Kendal Castle. Not that there's much of it left.

The same bit of Kendal Castle, but from the other side.

You can see why Kendal is known as 'The Auld Grey Town'.

Looking towards the fells of The Lake District from the beacon on Castle Hill.

The sun illuminating some Lakeland fells north of town.

15 comments:

Rubye Jack said...

It looks like a truly beautiful place, but putting down roots? What a commitment that would be!

Friko said...

You forget to mention the mint cake.

It is a beautiful part of the world, a little less popular than the Lakes District but none the worse for that. The lack of crowds make your pictures even more attractive.

The Solitary Walker said...

Ha, yes . . . I've just read your recent post, Rubye.

Mint cake, Friko? Can't bear the stuff! It was the Kendal Mintfest last weekend. Lots of street performers and suchlike.

Alive said...

Love the River Kent, hope to return one day to follow the flowing life in the other direction.

Goat said...

Yup, I reckon I could live there - if there was some way to make a living. Love the pictures, especially the dog training and the ruins.

Ruth said...

Looks and sounds like a wonderful location to settle, Robert.

Oddly enough, my husband is looking online at places up north for us to settle in retirement at the moment. But no matter how much he looks, he'll never find a spot like Kendal in this country.

Scott said...

Water is key, I think. A river pulsing through town. The Kent looks lovely.
I agree, grit keeps it real. Kendal seems to have a lot of good qualities.

am said...

Wonderful place! My favorite image is of the sun on the fells. Deja vu again.

Dominic Rivron said...

Good, isn't it? The one way system is a b***** though!

The Weaver of Grass said...

I love Kendal Robert and used to go quite often. Sadly, they changed the road system a couple of years ago and the last time I went with a friend, we drove round three times trying to find the car park and ended up going through to Windermere when we just could not get off a continuous link round and round.

The Solitary Walker said...

Thanks for your comments Alive, Goat, Ruth, Scott, am, Dominic and Weaver of Grass.
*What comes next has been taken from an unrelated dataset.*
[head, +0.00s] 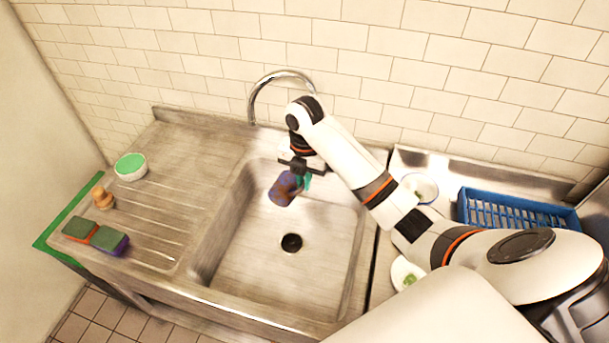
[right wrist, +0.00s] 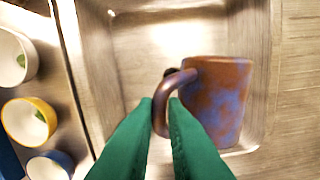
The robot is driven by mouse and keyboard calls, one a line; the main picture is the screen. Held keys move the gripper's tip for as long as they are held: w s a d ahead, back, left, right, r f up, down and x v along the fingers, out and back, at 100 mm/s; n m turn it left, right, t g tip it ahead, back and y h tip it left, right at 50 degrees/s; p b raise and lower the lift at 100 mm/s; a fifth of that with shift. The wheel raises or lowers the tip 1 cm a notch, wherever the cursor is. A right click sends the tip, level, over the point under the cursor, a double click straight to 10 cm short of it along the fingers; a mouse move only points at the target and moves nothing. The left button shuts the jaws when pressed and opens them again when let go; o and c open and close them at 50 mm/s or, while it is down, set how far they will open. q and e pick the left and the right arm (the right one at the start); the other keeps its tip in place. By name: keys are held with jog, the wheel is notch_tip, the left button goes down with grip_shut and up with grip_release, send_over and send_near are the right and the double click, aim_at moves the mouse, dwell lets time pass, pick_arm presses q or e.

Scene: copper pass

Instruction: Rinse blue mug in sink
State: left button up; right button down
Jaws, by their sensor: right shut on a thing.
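The mug (head: 284,188), mottled blue and rust-brown, hangs over the sink basin (head: 247,240), below and beside the tap spout. My right gripper (head: 302,180) is shut on its handle, with the mug body to the left of the fingers. In the right wrist view, the green fingertips (right wrist: 168,102) pinch the handle, and the mug body (right wrist: 222,95) is to their right. The mug looks tilted; its inside is hidden. The chrome tap (head: 270,80) arches over the back of the sink; I see no water running. My left gripper is out of view.
A drain hole (head: 291,243) is in the otherwise bare basin. Two sponges (head: 95,236), a wooden-knobbed thing (head: 102,197) and a green-topped bowl (head: 130,167) stand on the left drainboard. A blue rack (head: 515,212) and white crockery (head: 420,187) are at right.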

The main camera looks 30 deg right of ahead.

Pat — that sounds like one of Dante's circles of Hell. (Though, since this is the Lake District, it must be Heaven.)

John Morrison said...

I live ten minute's walk from Blackwell, so Kendal is 'town' for me, for things I can't buy locally. I lived in Kendal for a few months and, despite appearances, it wasn't a happy time. Good place to visit (or use as a starting point for wider explorations), but the one-way system is bonkers... especially since the town has been comprehensively by-passed! My theory is that most of the traffic is simply driving round and round, looking for a parking space... or the way out of town...
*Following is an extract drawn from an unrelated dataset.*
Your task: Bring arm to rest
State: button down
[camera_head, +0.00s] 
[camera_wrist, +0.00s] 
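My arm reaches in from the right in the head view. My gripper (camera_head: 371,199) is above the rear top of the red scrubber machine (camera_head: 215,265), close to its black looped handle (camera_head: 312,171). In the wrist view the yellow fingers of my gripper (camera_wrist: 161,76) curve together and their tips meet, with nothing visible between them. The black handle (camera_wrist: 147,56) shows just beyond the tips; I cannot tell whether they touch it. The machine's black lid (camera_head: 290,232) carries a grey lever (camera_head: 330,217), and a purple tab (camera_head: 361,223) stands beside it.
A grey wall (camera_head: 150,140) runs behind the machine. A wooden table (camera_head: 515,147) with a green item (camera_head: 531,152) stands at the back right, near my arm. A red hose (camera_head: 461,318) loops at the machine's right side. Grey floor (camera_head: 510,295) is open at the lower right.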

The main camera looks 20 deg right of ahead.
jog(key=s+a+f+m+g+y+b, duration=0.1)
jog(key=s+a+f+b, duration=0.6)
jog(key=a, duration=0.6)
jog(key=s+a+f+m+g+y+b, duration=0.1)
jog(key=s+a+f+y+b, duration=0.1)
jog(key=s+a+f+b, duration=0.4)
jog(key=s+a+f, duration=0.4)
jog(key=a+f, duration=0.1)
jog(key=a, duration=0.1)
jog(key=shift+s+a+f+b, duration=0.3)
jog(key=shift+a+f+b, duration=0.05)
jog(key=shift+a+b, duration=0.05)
The Solitary Walker said...

Thanks for visiting, John. Seems like that one-way system is a bit of a curse.

Celtic Storm Films said...

If I may, I would love to use this photo and edit it in an after effects composition for a non-profit making documentary, my contact is celticstormfilms(a)live.com
All the best Rick

The Solitary Walker said...

Yes, you may use any of these photos, Rick, if you credit me with them.